Prior reports involving the loss of sensitive information have highlighted weaknesses in the Department’s ability to protect sensitive data. Our report on Security Over Personally Identifiable Information (DOE/IG-0771, July 2007) disclosed that the Department had not fully implemented all measures recommended by the Office of Management and Budget (OMB) and required by the National Institute of Standards and Technology (NIST) to protect PII, including failures to identify and encrypt PII maintained on information systems. Similarly, the Government Accountability Office recently reported that the Department had not yet installed encryption technology to protect sensitive data on the vast majority of laptop computers and handheld devices. Because of the potential for harm, we initiated this audit to determine whether the Department and its contractors adequately safeguarded sensitive electronic information.

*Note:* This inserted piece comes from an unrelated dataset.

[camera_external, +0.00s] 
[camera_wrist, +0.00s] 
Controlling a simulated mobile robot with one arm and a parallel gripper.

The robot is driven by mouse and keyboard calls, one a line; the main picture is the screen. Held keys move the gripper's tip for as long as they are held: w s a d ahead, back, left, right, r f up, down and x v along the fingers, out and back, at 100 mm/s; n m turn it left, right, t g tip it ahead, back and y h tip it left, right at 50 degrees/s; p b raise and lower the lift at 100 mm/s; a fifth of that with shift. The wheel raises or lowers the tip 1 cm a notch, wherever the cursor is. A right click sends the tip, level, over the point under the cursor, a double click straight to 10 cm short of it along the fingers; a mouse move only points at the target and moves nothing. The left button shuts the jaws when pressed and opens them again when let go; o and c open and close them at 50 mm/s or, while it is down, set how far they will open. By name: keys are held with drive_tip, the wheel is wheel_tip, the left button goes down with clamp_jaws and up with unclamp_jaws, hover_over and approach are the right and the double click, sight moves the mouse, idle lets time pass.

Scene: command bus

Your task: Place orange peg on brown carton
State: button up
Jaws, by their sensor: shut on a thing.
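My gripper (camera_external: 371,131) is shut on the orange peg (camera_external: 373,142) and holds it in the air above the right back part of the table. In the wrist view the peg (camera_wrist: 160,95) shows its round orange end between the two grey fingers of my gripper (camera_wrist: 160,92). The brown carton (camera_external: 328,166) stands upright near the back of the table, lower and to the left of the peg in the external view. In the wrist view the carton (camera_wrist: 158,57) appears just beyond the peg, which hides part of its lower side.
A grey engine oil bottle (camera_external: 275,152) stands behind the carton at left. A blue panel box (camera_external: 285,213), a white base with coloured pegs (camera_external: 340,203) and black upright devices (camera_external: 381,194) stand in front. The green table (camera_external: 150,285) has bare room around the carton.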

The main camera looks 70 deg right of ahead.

The Department had taken a number of steps to improve protection of PII. Our review, however, identified opportunities to strengthen the protection of all types of sensitive unclassified electronic information and reduce the risk that such data could fall into the hands of individuals with malicious intent. In particular, for the seven sites we reviewed:

  • Four sites had either not ensured that sensitive information maintained on mobile devices was encrypted. Or, they had improperly permitted sensitive unclassified information to be transmitted unencrypted through email or to offsite backup storage facilities;
  • One site had not ensured that laptops taken on foreign travel, including travel to sensitive countries, were protected against security threats; and,
  • Although required by the OMB since 2003, we learned that programs and sites were still working to complete Privacy Impact Assessments – analyses designed to examine the risks and ramifications of using information systems to collect, maintain, and disseminate personal information.

Our testing revealed that the weaknesses identified were attributable, at least in part, to Headquarters programs and field sites that had not implemented existing policies and procedures requiring protection of sensitive electronic information. In addition, a lack of performance monitoring contributed to the inability of the Department and the National Nuclear Security Administration (NNSA) to ensure that measures were in place to fully protect sensitive information.



Our review also revealed that sites we reviewed were not encrypting sensitive data contained on desktops, servers and other network-based storage devices. This practice, currently in place or planned at certain Department of Defense activities to protect sensitive information, has been identified by NIST as a best practice and as part of an effective risk-based management approach to data protection. Our report, in Appendix 2, discusses the benefits and limitations of encryption for these types of devices and
suggests additional actions that the Department may wish to consider.